Recently, the Pew Research Center released a survey on religion. The bad news has already dominated media reports: more Americans are religiously unaffiliated than ever before. The ranks of Protestants and Catholics are declining, and the percentage of atheists and agnostics are increasing. This is true across age groups, though it is most pronounced among young people. But not all the data were discouraging.
While it is true that the Christian share of the U.S. population is declining, some quick arithmetic shows that more than 92 percent of Americans who identify with a religion are Christian (76.5 percent are religiously affiliated and 70.6 percent of them are Christian). To that extent, we are still a Christian nation.

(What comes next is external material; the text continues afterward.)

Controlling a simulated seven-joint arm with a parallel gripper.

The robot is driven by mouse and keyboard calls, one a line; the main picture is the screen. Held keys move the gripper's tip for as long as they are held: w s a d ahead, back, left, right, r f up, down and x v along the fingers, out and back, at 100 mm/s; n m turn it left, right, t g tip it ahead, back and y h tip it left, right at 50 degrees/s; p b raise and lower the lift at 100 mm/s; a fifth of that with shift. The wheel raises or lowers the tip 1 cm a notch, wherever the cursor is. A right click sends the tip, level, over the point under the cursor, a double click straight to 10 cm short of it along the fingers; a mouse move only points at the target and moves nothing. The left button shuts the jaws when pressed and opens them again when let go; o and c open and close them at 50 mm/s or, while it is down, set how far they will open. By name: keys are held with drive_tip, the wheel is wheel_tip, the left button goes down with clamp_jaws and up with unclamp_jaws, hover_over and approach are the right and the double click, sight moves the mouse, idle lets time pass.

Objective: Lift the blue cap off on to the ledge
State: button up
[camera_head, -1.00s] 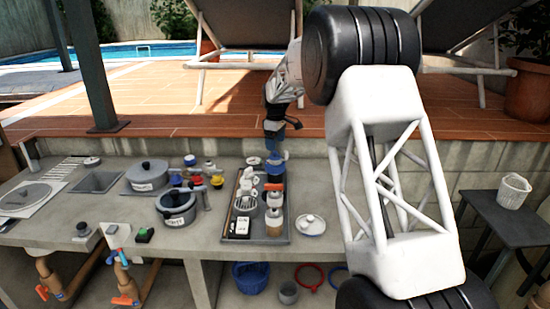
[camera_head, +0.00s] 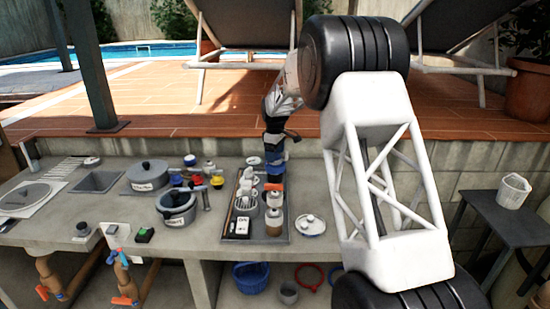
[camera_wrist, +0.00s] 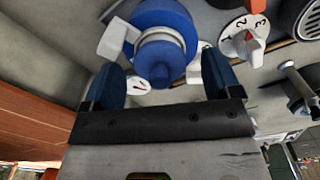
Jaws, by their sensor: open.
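The blue cap (camera_wrist: 165,22) is a round blue piece with a pale ring and a smaller blue end facing the wrist camera. It sits at the top centre of the wrist view, just beyond my gripper (camera_wrist: 162,84). My gripper's two blue fingers are apart, with the cap's near end between and slightly ahead of them; I cannot tell whether they touch it. In the head view, my gripper (camera_head: 274,156) points down over the back of the grey tray, largely covering the cap. A terracotta-tiled ledge (camera_head: 200,130) runs behind the counter.
The grey tray (camera_head: 282,240) holds white dials, jars and an orange-topped item close to my gripper. A numbered dial (camera_wrist: 243,40) is right of the cap. Pots (camera_head: 176,208) stand to the left. A lidded white dish (camera_head: 311,226) is right of the tray.

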Also, those raised without a religious affiliation have a low retention rate. Indeed, nearly half of them, 47 percent, are not content to stay unaffiliated; they join a religion at some point. In other words, while those with no affiliation are growing, the increase is attributable to those who were raised in a religious household and have decided to leave. Some of those who exit come back when they get married and have children, though apparently not as many as in previous decades.
Only 21 percent of those who are currently unaffiliated were raised that way, so they depend largely on alienated Christians to bolster their numbers. At the other extreme are Catholics: 90 percent of those who identify as Catholic today were raised Catholic. But among those who have no religious affiliation, 28 percent are former Catholics. This suggests that while Catholicism does a better job holding its own (as compared to other religions), the ranks of the disaffected are a serious issue.
Most of those with no religious affiliation are neither atheist or agnostic: the majority of them identify as “nothing in particular” (some of whom are believers). They might best be called the “Whatever” generation. Look for many of the “Whatevers” to eventually get anchored, though a large number of them are lost souls.